И я очень рад этому. По-моему, лучше чувствовать, чем понимать. Возможно, что в этом сказывается известная моя леность. Но леность рождает созерцательность, а созерцательность ведет к блаженству. Блаженство же дается в награду избранным. Я не обладаю даром разлагать на составные части шедевры искусства, как это прекрасно удавалось на этом свете нашему собрату, ныне оплакиваемому нами, г-ну Максиму Гоше. Я делаю вам это признание, милостивый государь, для того чтобы мои ответы не поразили бы вас полным отсутствием в них какой бы то ни было системы. Вы спрашиваете мое мнение о молодой литературе. Мне хотелось бы ответить вам что-нибудь ласковое и обнадеживающее. Мне хотелось бы как-нибудь иначе истолковать зловещие предзнаменования. Но я не могу этого сделать и вынужден признаться, что не жду ничего хорошего от ближайшего будущего.

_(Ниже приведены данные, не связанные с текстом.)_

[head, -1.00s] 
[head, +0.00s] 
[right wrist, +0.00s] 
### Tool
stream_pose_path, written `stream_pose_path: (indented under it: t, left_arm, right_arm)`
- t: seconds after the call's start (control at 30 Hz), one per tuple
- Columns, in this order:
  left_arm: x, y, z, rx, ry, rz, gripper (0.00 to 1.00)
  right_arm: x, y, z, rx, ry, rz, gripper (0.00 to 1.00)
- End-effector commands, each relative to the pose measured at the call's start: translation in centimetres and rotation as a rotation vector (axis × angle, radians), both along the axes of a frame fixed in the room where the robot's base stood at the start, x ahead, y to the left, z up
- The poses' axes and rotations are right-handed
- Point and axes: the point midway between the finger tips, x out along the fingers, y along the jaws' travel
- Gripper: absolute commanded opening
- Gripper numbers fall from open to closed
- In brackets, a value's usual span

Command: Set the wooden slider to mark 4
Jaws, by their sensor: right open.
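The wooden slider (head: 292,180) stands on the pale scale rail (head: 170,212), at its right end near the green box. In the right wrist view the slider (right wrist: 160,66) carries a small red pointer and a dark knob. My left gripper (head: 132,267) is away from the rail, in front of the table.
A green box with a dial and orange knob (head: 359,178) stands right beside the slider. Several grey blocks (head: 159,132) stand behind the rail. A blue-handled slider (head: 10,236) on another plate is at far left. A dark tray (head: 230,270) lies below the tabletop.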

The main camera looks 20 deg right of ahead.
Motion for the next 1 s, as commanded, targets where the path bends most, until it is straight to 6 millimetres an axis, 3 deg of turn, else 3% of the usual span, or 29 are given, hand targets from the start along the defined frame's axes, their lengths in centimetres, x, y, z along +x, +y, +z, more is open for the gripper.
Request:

Мне нелегко сделать это признание. Ибо нет ничего более сладостного, чем любить молодежь и быть ею любимой. В этом высшая награда и утешение. Молодежь так искренне превозносит тех, кто ее хвалит! Она восторгается и любит так, как, собственно, и следует восторгаться и любить: сверх меры. Только она и способна так щедро раздавать лавровые венки. О, как хотелось бы мне почувствовать связь с новой литературой, верить в ее будущие произведения. Если бы я мог превозносить стихи и так называемую «прозу» декадентов, я охотно примкнул бы к самым смелым из импрессионистов, чтобы сражаться вместе с ними, сражаться за них. Но для меня это значило бы сражаться в полной темноте, ибо я ровно нечего не вижу в этих стихах и этой прозе, а вы ведь знаете, что даже Аякс — храбрейший из осаждавших Трою греков — молил Зевса дать ему сразиться и погибнуть при свете дня:
Мне очень жаль, но я не чувствую никакой связи с молодыми декадентами. Будь они сенегальцами или лапландцами, — они и тогда не производили бы на меня более странного впечатления, чем теперь.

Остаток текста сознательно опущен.